Wondering how generous LUM was with FA? I have a student I am trying to help with her applications. She's hispanic, catholic, low income and first generation to go to college. She has a 3.3 GPA and will have some AP's by graduation, but not much. She has some good EC's (choir, church related, two sports, job). She will be focusing on VA state schools, but we are also looking at some religious based privates. Loyola U. seems a great fit for her, and they say that they cover 100% demonstated need. Has anyone had a personal experience with their FA? If you did get great FA, what were your stats? I am not expecting her SAT's to be very high, but we are prepping her and hoping for mid 500's in ea. section. Is there hope for good FA with a B avg? (no C's on transcript by the way).
Hi! My D will be a freshman there in a few weeks. I know exactly what your concerns are as I put myself through school, & we needed a lot of help with the oldest kid, who is now 32. This time around, we have a higher income, but it will still be a tight squeeze to do it.
We were not eligible for much need based aid. However, Lyl was generous with merit scholarship. A big premium is placed on the first generation thing so go for it. My D had abt a 3.3 or so, though I think more APs under the belt.
One thing that makes a big difference is service oriented activities, esp at a Jesuit school. They don't have to be religious ones. My D is a Girl Scout & did her Gold Award, which was teaching kids--and some adults---to knit at a series of Knit Ins and asking more accomplished knitters to make baby hats for the NICU in our area. She wound up with more than 400 hats and she held 3 Knit Ins, which got rave reviews from the participants (Super Bowl Sunday etc). Part of her goal was to get several generations together, and that worked out well too.
My D could not quite pull into the mid 500s in math but blew their socks off in verbal & writing. We told her not to worry bec she wasn't applying to Harvard anyway, where this wd be an issue---and the schools to which she was applying wd not care abt the math score as long as she was not trying to get into their engineering depts. This seems to have been correct.

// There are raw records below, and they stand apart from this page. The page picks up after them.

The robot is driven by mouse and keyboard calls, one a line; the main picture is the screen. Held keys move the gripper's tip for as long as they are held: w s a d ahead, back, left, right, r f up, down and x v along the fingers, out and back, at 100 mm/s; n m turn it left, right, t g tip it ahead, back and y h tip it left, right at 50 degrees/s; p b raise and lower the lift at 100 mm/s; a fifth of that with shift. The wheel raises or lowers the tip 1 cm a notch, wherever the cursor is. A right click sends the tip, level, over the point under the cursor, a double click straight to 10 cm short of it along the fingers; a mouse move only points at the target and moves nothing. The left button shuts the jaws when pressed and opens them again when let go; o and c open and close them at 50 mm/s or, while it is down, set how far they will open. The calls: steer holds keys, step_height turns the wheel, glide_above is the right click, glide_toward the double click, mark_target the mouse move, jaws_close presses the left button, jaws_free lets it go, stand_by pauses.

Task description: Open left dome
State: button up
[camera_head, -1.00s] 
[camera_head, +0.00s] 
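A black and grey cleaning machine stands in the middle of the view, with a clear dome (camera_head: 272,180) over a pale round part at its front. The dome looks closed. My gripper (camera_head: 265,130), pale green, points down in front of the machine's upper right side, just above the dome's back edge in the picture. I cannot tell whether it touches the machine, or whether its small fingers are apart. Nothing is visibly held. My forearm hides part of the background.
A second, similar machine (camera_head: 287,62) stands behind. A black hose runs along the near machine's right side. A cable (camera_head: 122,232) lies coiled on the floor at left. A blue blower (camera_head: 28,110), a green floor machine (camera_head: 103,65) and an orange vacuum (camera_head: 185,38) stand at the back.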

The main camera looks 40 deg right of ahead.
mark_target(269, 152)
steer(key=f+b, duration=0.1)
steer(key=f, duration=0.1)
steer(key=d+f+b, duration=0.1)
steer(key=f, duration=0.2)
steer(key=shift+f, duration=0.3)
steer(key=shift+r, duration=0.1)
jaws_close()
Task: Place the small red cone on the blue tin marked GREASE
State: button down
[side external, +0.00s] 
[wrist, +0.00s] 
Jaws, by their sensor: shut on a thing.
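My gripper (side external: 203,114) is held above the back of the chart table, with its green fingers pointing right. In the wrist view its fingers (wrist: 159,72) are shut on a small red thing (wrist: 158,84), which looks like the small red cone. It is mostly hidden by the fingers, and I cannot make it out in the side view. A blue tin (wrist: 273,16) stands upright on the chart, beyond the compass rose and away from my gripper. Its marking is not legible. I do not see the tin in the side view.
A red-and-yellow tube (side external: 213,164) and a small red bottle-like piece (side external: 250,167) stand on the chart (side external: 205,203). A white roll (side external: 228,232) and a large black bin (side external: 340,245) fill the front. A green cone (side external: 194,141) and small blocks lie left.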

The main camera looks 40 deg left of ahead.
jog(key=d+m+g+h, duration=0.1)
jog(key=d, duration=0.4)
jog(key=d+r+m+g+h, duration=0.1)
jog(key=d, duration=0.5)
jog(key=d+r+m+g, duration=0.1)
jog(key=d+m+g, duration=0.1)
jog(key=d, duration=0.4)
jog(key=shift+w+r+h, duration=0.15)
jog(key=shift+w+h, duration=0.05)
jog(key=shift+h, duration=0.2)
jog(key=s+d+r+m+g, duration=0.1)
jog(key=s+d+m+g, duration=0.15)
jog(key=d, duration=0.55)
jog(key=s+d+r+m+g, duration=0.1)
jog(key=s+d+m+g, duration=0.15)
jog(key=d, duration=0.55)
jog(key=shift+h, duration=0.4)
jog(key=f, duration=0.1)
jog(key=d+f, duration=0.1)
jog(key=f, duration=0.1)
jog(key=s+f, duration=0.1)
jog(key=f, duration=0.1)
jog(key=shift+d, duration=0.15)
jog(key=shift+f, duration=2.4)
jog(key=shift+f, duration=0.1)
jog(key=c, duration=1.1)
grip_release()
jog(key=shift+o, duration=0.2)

What grade is she in? I wd have her take the SATs for practice again & again (either for real or with a prep book) & try to get that verbal up. My D took a prep course and there was a girl in there who was just taking them over & over until she got scores that satisfied her, which were just under 800 in everything. She had another classmate who was doing the same thing. It proved to me that getting a higher score is a function of how many times you do the darn test, just like getting a better swim time or doing batting practice. Just do it.
I am the parent of a rising sophomore with a Presidential scholarship in the Honors Program. Our DS loves Loyola. Fortunately or unfortunately, we do not qualify for financial aid, but I do hear that Loyola works hard at meeting financial need. Princeton Review, rates Loyola a 96 for meeting need. Loyola meets 97 percent of financial need according to both US News and the Princeton Review. (Please be aware that both publications are behind with admissions information which 2 years old, as both the quantity and quality of applications at Loyola has risen the past couple of years.) In reference to merit aid, both the Claver Scholarship and the Presidential Scholarship have some pretty high standards. I believe a 3.7+ unweighted gpa and 1350+ M & CR SATs or ACT equivalent are the recommended standards for Presidential consideration. The Claver Scholarship for diversity candidates has also seen a stronger pool of candidates the past few years. Recently I have read on this board of many qualified applicants with high gpas and great activities not offered merit aid due to the recent increase in competition among freshman applicants. Loyola is now SAT/ACT optional, so a very strong candidate can still earn merit aid without submitting standardized test scores. I agree with JRZMom that it would be a good idea for your student to retake the SAT and ACT. In any event, earning an acceptance into Loyola is the key as they will work with you if you have demonstrated financial need.
Good luck to you and your student in your college search. I believe Loyola will offer her an outstanding educational experience.
My daughter did not submit her SAT's to Loyola, but I think we included her SAT II's which were 700 and 710. Her GPA was 3.7, ranked 13 out of 300 students. She had taken 8 AP classes by graduation. She was yearbook co-editor, interned for Joe Sestak Senatorial Campaign 2010, Special Olympics Volunteer 4 yrs, President of Teen Democrats, and NHS, NEHS, and NSHS. She had very strong recommendations from her AP History teachers. She did not apply for their Honors college because of time constraints. She was awarded a significant Financial package in the form of Scholarships and Grants. They did not meet our full need as our EFC was 3370, but they offered her more than any other school, and she was fortunate enough to have several very good offers. She choose to attend another school instead as it was a better fit for her overall but I would definitely recommend applying to Loyola if you have a strong student who needs financial aid.